## Problem requirements
Can you return, unchanged, the lines from the one that contains "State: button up" to the last line, with the pictures left out?

┄┄┄┄┄┄┄┄┄┄┄┄┄┄┄┄┄┄┄┄

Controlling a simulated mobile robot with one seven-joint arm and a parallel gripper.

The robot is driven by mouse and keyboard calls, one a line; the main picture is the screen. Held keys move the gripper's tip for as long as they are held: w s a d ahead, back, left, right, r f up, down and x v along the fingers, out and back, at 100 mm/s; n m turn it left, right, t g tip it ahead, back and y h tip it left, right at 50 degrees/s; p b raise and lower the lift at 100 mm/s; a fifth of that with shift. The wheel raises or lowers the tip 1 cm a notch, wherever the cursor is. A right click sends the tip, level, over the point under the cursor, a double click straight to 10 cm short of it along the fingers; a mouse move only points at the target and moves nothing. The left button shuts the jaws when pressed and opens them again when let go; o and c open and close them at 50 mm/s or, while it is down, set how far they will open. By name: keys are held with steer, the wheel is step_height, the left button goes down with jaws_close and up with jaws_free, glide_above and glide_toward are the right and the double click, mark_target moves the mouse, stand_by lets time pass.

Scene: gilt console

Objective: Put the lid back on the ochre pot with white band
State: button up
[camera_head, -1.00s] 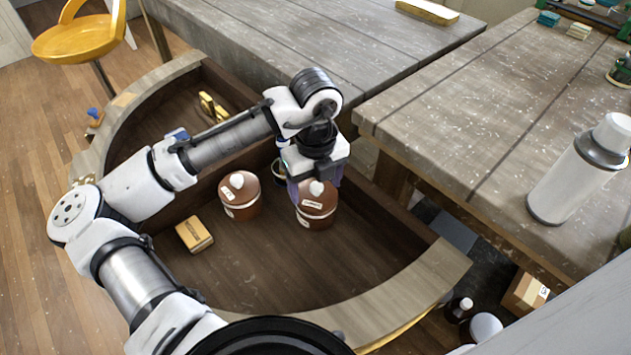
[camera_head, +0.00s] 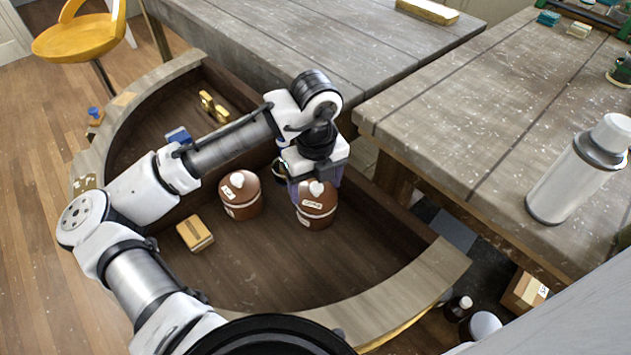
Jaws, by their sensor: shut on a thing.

┄┄┄┄┄┄┄┄┄┄┄┄┄┄┄┄┄┄┄┄

## Written answer
State: button up
[camera_head, -1.00s] 
[camera_head, +0.00s] 
Jaws, by their sensor: shut on a thing.

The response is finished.